To Gilliam he is "a coach's dream."

"Bennie is a good basketball player and track man, too," says Gilliam, "but the thing he was born to do in this life is play football and he can do that better than anyone I've ever seen."

One other thing. He took up punting this season and averaged 39.7 yards.

EXCELSIOR IN FINLANDIA

The national sport of Finland is track and field. Though its latter-day runners have hardly been burning up the cinders in the style of Paavo Nurmi, the Finns do have a national hero in Pentti Nikula. And now, five months after this former glassblower soared 16 feet 2½ inches, the Finns are assessing the results.

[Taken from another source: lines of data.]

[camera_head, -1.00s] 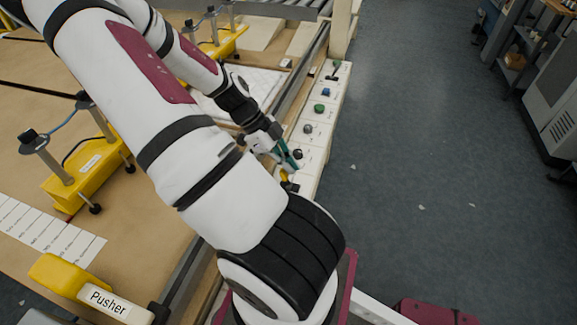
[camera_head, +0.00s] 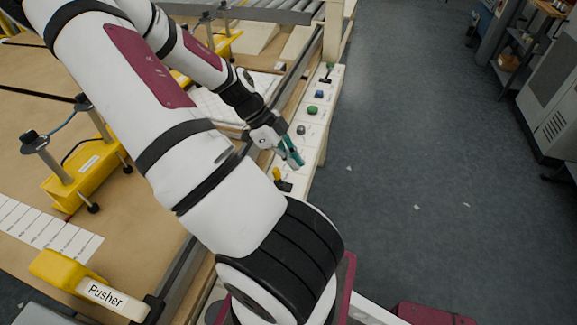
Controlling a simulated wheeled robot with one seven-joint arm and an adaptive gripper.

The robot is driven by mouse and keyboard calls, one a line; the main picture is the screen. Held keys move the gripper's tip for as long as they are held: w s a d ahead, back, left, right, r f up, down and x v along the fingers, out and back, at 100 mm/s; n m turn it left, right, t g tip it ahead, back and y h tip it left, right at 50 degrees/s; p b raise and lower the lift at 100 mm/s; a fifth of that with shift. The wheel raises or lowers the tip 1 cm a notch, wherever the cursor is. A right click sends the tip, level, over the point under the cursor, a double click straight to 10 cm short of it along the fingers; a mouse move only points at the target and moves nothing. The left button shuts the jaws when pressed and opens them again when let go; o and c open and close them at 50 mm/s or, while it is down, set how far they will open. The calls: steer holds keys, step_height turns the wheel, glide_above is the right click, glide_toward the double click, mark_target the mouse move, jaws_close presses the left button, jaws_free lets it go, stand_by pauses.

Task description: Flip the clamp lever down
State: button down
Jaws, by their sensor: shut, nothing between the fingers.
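A white control panel (camera_head: 308,134) runs along the right edge of the bench. A small lever with a yellow handle (camera_head: 277,174) and a black base (camera_head: 285,186) stands at its near end. A second, dark lever (camera_head: 327,73) with a greenish tip stands at its far end. I cannot read which of them is the clamp lever. My gripper (camera_head: 297,162), with teal fingertips, is shut and empty over the panel. It is just beyond and to the right of the yellow lever, apart from it in the picture.
Green (camera_head: 312,110), blue (camera_head: 318,94) and dark (camera_head: 301,130) knobs line the panel between the levers. Yellow clamp blocks (camera_head: 92,172) with posts stand on the bench. A yellow pusher (camera_head: 62,272) is at lower left. The floor on the right is mostly open.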

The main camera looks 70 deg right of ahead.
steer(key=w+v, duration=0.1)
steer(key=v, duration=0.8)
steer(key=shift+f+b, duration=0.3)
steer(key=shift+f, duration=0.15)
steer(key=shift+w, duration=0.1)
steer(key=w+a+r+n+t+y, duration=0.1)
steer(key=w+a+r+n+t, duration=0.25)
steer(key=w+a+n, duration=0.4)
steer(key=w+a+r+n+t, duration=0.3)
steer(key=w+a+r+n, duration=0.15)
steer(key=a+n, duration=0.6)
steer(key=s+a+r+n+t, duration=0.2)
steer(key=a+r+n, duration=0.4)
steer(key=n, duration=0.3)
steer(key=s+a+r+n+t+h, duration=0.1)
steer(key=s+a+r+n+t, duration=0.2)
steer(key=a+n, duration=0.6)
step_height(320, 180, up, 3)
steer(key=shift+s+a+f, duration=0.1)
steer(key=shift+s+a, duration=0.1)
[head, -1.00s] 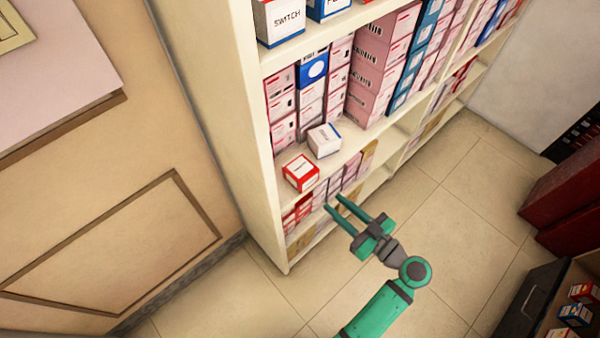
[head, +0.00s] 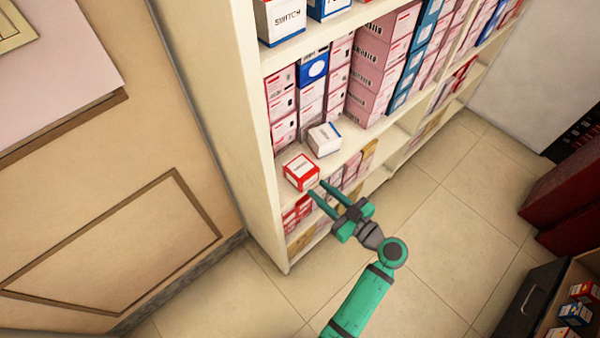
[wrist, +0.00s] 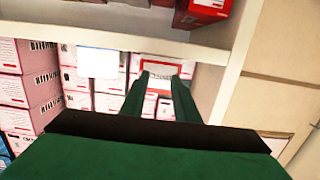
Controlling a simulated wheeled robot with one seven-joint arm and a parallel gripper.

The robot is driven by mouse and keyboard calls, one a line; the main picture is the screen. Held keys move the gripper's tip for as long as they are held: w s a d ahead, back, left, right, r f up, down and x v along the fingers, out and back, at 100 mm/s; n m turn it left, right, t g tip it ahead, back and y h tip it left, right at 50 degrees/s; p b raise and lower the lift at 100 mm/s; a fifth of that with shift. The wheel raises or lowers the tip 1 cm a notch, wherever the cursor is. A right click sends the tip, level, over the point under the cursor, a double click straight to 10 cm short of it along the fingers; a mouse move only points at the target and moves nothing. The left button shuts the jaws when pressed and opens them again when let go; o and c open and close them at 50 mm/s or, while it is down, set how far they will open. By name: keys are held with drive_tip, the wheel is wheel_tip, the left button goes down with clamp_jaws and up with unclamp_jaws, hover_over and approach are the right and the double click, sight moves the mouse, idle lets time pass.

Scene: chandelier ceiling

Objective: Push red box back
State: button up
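The red box (head: 300,172), with a white top, sits at the front edge of a cream shelf near its left end. It also shows in the wrist view (wrist: 166,68), between and beyond my fingertips. A white box (head: 324,139) sits beside it, a little further back. My gripper (head: 318,190) is open and empty, with its two green fingers apart. Its fingertips are close to the red box, at its lower right in the head view. I cannot tell whether they touch it.
The shelf unit's left side panel (head: 232,120) stands close to the red box. Stacked pink boxes (head: 379,70) fill the shelf behind. A dark bin (head: 535,305) with small boxes stands at the lower right.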

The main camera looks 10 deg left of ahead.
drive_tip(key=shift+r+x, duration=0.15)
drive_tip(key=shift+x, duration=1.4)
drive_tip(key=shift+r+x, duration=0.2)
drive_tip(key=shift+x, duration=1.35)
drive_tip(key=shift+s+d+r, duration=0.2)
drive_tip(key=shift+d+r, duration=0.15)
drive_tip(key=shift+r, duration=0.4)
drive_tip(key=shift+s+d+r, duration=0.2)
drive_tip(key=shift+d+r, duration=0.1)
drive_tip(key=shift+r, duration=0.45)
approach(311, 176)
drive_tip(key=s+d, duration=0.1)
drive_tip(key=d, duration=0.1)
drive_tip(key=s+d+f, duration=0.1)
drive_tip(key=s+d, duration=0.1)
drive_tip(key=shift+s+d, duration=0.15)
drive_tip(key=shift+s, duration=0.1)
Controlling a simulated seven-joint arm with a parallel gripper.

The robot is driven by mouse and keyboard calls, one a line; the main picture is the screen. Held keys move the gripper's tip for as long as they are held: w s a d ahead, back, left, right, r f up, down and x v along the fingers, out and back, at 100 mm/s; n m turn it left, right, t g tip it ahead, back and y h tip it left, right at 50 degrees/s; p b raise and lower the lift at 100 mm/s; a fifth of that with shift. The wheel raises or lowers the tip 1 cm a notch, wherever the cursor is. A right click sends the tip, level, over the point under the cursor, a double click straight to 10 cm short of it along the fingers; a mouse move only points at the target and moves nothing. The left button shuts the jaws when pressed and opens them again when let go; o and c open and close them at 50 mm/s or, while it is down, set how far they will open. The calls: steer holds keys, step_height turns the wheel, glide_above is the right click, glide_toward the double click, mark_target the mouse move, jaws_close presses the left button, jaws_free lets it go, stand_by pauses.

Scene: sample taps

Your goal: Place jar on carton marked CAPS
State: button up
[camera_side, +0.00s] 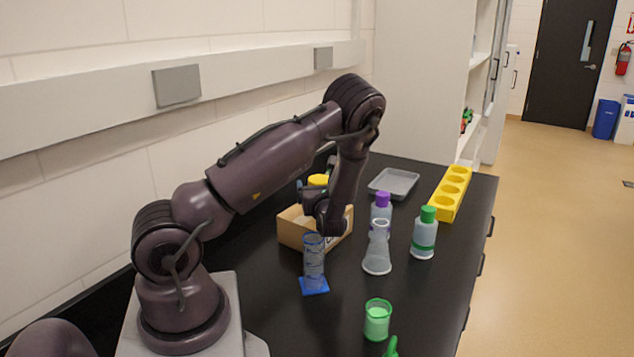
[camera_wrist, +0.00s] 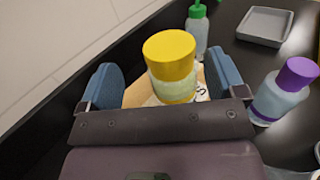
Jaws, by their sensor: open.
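The jar (camera_wrist: 171,64) has a yellow lid and a pale green body with a yellow band. In the wrist view it stands between the two blue fingers of my open gripper (camera_wrist: 163,80), with gaps on both sides. In the side view only its yellow lid (camera_side: 318,180) shows behind my arm. The tan carton (camera_side: 291,229) stands below my gripper (camera_side: 326,212). The carton (camera_wrist: 139,93) also shows around the jar's lower part. Part of its dark lettering shows, with an S readable. Whether the jar's base rests on the carton is hidden.
A blue-based cylinder (camera_side: 314,265), a flask (camera_side: 378,255), a purple-capped bottle (camera_side: 381,207) and a green-capped bottle (camera_side: 424,236) stand near the carton. A grey tray (camera_side: 394,182) and yellow rack (camera_side: 449,196) lie farther back. A green-rimmed beaker (camera_side: 377,321) stands in front.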

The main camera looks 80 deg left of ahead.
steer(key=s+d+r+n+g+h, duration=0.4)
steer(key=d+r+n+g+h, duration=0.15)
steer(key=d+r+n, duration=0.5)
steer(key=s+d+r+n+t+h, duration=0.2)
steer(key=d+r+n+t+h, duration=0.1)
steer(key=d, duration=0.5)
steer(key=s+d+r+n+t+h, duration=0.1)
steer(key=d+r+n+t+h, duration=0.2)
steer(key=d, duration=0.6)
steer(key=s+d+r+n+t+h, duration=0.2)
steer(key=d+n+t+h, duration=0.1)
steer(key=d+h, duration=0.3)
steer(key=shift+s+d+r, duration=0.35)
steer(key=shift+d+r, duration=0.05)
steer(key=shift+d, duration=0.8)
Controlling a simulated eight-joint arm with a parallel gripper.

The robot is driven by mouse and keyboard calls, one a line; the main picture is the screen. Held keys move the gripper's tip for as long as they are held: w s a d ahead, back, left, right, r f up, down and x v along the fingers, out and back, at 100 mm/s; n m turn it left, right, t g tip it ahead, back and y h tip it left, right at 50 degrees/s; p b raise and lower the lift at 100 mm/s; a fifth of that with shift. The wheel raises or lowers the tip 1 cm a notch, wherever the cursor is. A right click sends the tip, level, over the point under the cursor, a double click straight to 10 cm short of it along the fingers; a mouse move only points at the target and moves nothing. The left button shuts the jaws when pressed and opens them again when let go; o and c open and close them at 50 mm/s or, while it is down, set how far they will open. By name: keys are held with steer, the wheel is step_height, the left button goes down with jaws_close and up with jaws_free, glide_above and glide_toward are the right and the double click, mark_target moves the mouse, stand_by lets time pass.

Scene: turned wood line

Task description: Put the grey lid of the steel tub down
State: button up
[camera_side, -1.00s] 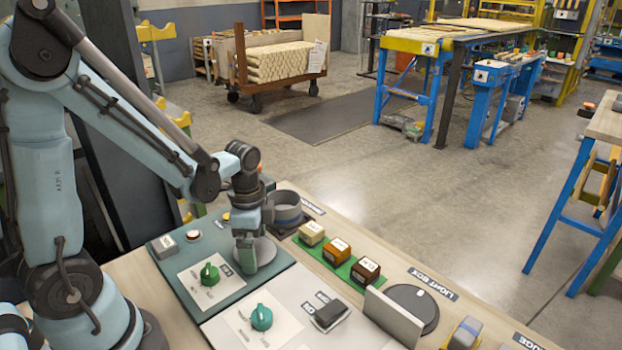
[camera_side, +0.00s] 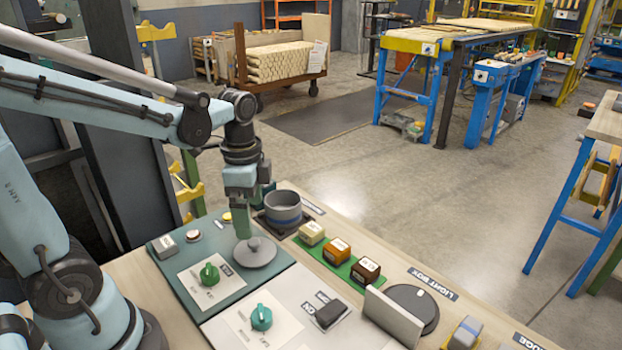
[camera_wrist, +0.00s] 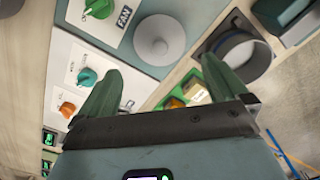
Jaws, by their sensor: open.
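The grey lid (camera_side: 255,252), a round disc with a small knob on top, lies flat on the teal panel (camera_side: 215,285). In the wrist view the lid (camera_wrist: 159,40) lies beyond my fingertips, with nothing covering it. The steel tub (camera_side: 284,209), a grey open-topped cylinder with a blue band, stands behind and to the right of the lid. The tub (camera_wrist: 237,55) also shows open in the wrist view. My gripper (camera_side: 241,233) is above the lid, pointing down, apart from the knob. Its green fingers are spread and empty in the wrist view (camera_wrist: 160,75).
Green rotary knobs (camera_side: 209,273) and a grey block (camera_side: 166,246) are on the panels near the lid. Several small labelled blocks (camera_side: 336,250) stand on a green strip to the right. An upright grey plate (camera_side: 393,317) and a dark round disc (camera_side: 412,305) are further right.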

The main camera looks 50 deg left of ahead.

The main result is that Finnish youth has gone mad about pole vaulting. Within a week of Nikula's record not a single pole could be bought in Helsinki at any price. One Finnish firm rushed a desperate order to Japan for bamboo, enough to make 500 poles, and sold out in advance even before the raw material landed on its doorstep. Even so, undaunted boys from Turku to Oulu were vaulting anywhere, from backyards to roadways, with any piece of wood they could fashion into a makeshift pole. At last count, more than 200 young arms and legs had been broken.

ILLUSTRATION

THEY SAID IT

•Tommy McDonald, after his Eagles were butchered by Green Bay 49-0: "I hear the Packers are going on the New York Stock Exchange. If so, I want a piece of them."

•Jack Curtice, Stanford coach, on his team's loss to Southern Cal: "We did everything we were supposed to do. We held Willie Brown to one yard, Hal Bed-sole caught only two passes, Ben Wilson was contained. So, who was that that beat us 39-14?"

•Joe Louis, after watching Elvis Presley in the film Kid Galahad: "He boxes better than he sings."

•Pat Culpepper, Texas linebacker and All-America prospect, explaining his fierce desire: "I've got to hit somebody every play; that's what I'm there for. I might be the biggest coward in town after the game, but while it's going I'm prepared to fight anybody."

•Sonny Liston at a Los Angeles press conference: "I don't care where I fight Floyd Patterson, just so we get paid. One of you guys want to put it on in your basement and you got cash—in the basement we goin'."